Task instructions: Under this line sits a listing. Repeat exactly and only its lines from the one holding "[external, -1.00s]" through the one holding "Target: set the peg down"; skip pictures.

Material for this exercise:
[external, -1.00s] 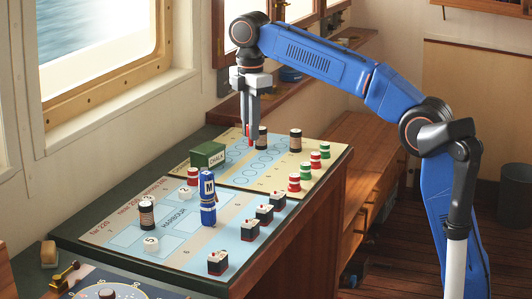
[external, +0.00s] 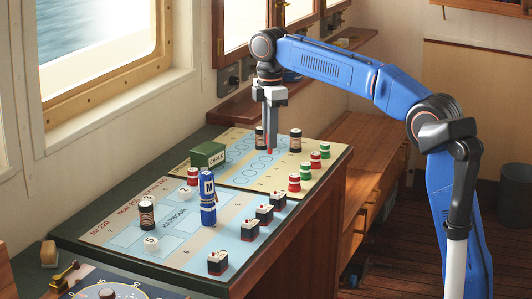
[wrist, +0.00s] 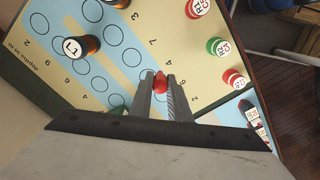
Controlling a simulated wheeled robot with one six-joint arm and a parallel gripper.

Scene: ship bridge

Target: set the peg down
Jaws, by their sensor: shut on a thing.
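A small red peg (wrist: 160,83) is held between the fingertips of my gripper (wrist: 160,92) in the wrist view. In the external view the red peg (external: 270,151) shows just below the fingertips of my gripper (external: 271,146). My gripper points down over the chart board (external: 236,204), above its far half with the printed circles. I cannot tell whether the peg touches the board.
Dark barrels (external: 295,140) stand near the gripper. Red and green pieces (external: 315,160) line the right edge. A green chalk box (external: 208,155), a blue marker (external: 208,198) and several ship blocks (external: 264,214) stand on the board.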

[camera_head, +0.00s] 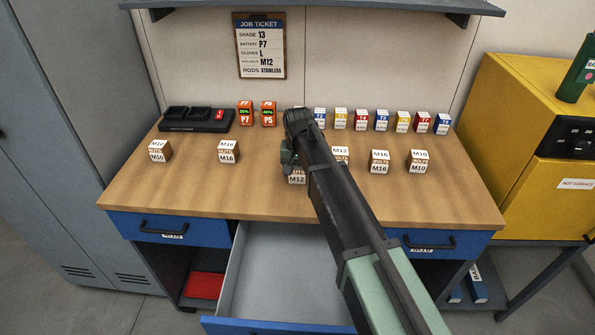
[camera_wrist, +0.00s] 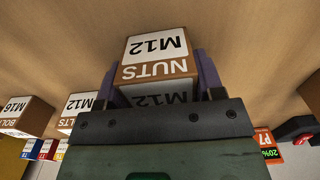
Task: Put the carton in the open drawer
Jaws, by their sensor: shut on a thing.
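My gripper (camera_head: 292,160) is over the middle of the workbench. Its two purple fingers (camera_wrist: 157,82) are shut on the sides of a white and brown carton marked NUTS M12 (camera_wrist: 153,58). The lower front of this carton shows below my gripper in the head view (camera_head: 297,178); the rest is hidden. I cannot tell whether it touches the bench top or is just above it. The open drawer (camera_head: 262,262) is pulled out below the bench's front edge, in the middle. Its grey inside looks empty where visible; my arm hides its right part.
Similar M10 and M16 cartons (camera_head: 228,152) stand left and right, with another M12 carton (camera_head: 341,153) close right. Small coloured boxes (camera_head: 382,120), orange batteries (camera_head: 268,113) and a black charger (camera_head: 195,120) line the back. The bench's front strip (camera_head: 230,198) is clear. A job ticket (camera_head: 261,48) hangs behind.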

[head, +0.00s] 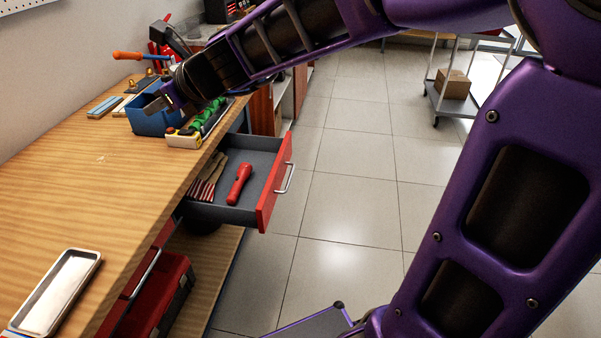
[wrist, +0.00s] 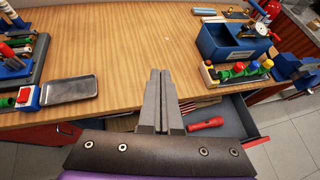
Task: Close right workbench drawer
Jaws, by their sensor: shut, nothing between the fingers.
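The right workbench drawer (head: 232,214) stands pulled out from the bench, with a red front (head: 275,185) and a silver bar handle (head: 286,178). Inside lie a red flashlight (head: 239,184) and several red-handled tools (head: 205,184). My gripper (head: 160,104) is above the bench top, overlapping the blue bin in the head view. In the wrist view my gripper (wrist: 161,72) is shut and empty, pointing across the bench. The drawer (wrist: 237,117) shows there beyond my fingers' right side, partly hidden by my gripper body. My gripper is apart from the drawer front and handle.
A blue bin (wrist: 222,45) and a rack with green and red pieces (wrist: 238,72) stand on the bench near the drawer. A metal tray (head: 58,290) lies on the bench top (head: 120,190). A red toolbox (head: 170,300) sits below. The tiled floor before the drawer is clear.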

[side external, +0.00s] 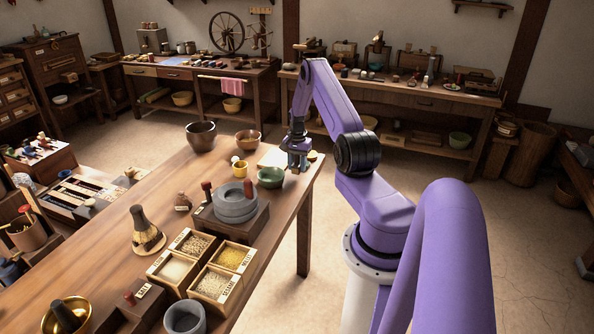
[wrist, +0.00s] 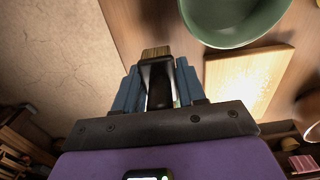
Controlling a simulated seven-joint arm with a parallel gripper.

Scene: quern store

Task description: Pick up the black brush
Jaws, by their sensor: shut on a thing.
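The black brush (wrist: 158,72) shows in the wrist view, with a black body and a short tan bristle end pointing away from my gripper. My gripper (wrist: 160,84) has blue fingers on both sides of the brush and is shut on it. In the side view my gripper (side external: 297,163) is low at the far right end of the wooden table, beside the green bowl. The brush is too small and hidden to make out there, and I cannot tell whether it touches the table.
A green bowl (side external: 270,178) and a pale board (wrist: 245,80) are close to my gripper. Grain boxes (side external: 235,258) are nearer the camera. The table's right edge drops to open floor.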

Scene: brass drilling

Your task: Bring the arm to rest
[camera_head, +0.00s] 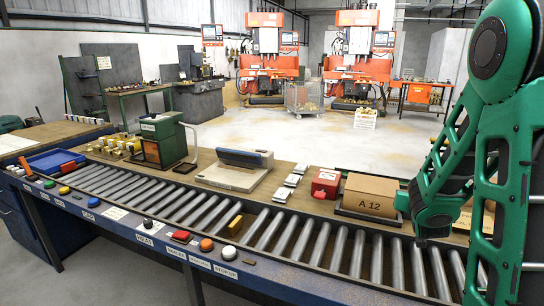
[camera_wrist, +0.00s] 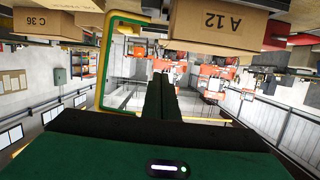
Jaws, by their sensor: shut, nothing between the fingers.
* * *
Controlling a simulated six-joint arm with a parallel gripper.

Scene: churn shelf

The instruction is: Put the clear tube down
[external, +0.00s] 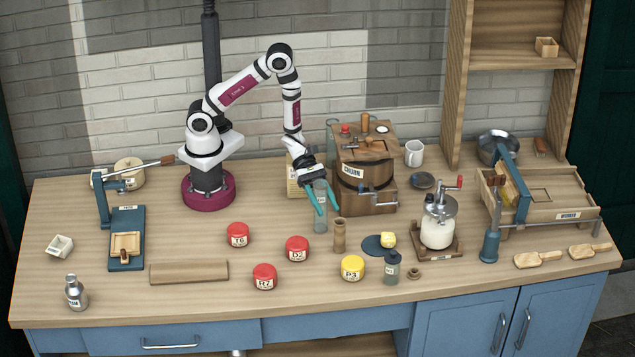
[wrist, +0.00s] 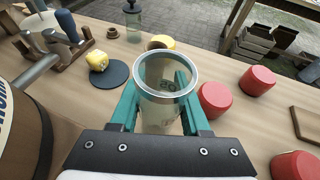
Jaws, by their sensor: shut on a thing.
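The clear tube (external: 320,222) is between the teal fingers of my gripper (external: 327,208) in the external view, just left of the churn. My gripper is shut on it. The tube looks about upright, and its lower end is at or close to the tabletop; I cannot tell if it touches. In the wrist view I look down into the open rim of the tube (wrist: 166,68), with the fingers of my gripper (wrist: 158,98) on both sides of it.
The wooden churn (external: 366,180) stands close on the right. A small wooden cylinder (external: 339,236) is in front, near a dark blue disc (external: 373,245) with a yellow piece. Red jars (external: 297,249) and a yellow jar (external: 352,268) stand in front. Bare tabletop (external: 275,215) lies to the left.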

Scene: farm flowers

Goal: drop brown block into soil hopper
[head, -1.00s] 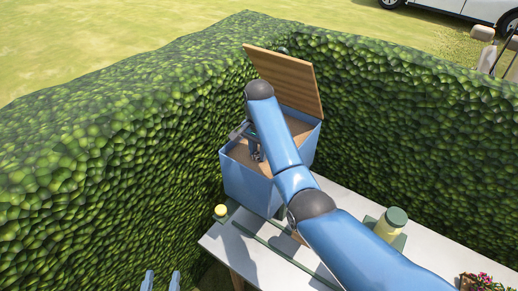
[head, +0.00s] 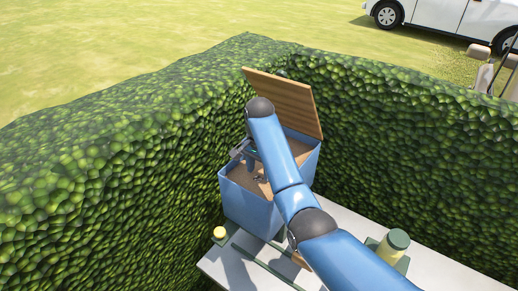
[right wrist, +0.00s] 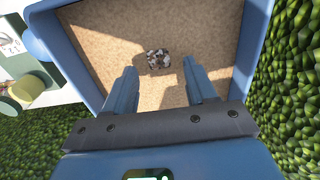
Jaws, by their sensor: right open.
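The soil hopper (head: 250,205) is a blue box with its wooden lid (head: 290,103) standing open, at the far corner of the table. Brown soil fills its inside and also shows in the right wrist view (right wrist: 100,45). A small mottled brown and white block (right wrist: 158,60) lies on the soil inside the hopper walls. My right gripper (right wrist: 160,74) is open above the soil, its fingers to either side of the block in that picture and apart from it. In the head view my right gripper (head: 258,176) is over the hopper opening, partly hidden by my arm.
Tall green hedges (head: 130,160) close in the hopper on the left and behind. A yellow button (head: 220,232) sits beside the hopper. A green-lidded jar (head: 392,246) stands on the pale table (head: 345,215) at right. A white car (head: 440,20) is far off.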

Solution to the problem:
[external, -1.00s] 
[external, +0.00s] 
[wrist, +0.00s] 
Controlling a simulated wheeled robot with one six-joint arm and a parallel gripper.

Scene: ship bridge

Target: set the peg down

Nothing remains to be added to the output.